More and more, these clues point toward the conclusion that the form of spacetime is an adorning detail that varies from one formulation of a physical theory to the next, rather than being a fundamental element of reality. Much as the number of letters, syllables, and vowels in the word
cat
differ from those in
gato,
its Spanish translation, the form of spacetime—its shape, its size, and even the number of its dimensions—also changes in translation. To any given observer who is using one theory to think about the universe, spacetime may seem real and indispensable. But should that observer change the formulation of the theory he or she uses to an equivalent, translated version, what once seemed real and indispensable necessarily changes, too. Thus, if these ideas are right—and I should emphasize that they have yet to be rigorously proven even though theorists have amassed a great deal of supporting evidence—they strongly challenge the primacy of space and time.
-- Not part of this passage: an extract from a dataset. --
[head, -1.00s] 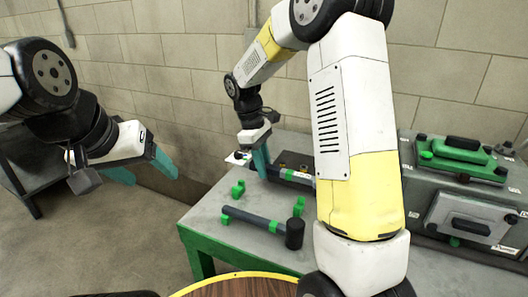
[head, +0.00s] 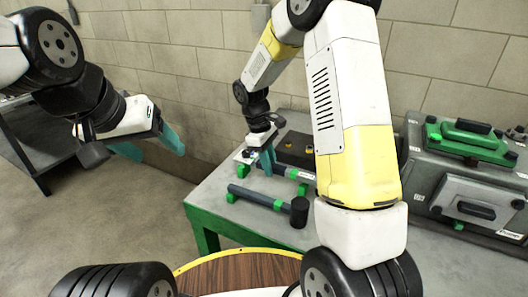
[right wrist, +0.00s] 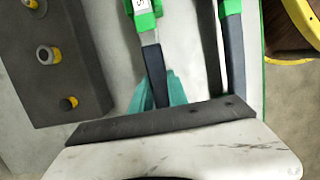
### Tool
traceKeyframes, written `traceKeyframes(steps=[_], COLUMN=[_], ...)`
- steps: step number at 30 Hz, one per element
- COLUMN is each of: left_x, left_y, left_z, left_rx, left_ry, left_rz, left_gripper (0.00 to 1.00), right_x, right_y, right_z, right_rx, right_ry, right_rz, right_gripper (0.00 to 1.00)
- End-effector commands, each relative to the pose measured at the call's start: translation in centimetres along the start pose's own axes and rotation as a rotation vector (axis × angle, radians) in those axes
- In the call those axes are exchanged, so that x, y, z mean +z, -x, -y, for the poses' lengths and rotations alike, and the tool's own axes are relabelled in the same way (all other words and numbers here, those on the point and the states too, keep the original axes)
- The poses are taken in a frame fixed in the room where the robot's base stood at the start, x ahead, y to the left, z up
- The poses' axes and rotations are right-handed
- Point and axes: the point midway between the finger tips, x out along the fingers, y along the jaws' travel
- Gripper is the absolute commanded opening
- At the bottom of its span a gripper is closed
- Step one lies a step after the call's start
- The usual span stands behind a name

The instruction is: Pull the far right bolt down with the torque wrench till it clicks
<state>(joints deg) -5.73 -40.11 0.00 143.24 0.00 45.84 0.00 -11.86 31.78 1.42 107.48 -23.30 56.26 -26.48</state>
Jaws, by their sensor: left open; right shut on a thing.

Of all the clues discussed here, I'd pick the holographic principle as the one most likely to play a dominant role in future research. It emerges from a basic feature of black holes—their entropy—the understanding of which, many physicists agree, rests on firm theoretical foundations. Even if the details of our theories should change, we expect that any sensible description of gravity will allow for black holes, and hence the entropy bounds driving this discussion will persist and holography will apply. That string theory naturally incorporates the holographic principle—at least in examples amenable to mathematical analysis—is another strong piece of evidence suggesting the principle's validity. I expect that regardless of where the search for the foundations of space and time may take us, regardless of modifications to string/M-theory that may be waiting for us around the bend, holography will continue to be a guiding concept.